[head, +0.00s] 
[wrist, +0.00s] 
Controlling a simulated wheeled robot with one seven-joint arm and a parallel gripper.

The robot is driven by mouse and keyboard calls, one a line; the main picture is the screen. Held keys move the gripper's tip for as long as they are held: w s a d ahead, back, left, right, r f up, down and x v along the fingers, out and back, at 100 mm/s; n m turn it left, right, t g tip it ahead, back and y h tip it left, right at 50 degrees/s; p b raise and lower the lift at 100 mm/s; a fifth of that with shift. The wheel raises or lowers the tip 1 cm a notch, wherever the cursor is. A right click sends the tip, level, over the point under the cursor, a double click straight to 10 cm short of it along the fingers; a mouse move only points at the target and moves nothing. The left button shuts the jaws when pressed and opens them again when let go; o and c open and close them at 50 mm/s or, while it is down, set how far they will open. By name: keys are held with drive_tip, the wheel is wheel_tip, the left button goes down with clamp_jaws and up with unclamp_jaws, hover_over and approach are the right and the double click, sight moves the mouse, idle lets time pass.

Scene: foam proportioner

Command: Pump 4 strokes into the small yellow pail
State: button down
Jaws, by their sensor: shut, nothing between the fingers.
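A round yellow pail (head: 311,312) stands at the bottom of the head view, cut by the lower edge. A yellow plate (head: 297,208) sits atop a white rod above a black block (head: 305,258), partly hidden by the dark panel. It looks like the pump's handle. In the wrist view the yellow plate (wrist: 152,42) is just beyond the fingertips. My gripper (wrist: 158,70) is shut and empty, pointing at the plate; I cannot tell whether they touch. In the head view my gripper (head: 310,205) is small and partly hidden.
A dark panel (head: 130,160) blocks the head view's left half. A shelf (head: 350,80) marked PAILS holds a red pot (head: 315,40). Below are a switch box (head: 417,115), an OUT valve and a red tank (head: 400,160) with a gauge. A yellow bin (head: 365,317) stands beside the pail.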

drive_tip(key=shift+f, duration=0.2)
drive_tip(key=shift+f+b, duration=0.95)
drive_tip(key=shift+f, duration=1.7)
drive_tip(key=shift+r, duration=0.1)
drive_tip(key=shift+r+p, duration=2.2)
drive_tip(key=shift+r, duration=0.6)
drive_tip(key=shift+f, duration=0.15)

==

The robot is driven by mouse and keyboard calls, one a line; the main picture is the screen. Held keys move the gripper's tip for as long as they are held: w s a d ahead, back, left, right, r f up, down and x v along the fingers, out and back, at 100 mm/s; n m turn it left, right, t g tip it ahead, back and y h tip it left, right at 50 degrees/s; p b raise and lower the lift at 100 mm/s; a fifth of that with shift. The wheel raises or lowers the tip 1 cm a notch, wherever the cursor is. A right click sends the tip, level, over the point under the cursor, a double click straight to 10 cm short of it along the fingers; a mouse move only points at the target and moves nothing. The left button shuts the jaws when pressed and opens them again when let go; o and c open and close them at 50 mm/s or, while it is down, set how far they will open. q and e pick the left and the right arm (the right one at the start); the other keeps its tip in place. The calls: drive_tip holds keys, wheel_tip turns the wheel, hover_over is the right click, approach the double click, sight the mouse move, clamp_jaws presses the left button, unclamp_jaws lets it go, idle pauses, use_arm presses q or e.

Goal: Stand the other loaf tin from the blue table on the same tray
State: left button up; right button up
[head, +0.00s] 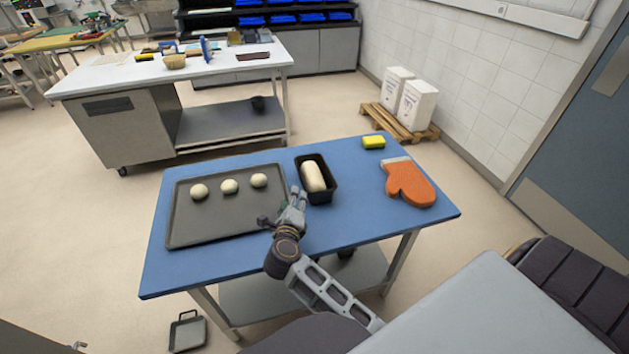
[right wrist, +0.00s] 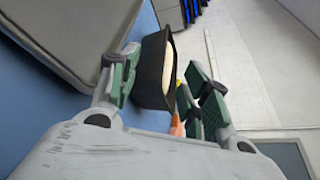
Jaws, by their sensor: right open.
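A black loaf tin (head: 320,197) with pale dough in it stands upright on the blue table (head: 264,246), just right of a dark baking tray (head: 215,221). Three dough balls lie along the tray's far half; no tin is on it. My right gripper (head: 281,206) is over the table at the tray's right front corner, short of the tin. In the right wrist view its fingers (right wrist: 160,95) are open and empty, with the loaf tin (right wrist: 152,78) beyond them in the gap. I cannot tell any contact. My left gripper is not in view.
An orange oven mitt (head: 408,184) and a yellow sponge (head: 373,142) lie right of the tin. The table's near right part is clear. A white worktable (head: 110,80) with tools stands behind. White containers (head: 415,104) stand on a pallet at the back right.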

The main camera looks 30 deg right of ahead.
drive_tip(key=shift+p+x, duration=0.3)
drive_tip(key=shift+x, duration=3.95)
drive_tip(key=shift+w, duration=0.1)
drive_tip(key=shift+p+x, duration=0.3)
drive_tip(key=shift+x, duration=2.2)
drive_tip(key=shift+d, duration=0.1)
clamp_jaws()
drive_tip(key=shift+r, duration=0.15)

> **Directive**:
Above are records; repeat only the lines starting at the line with "Command: Pump 4" and ending at the line with "State: button down", exactly as they appear, both included.

> **Final answer**:
Command: Pump 4 strokes into the small yellow pail
State: button down

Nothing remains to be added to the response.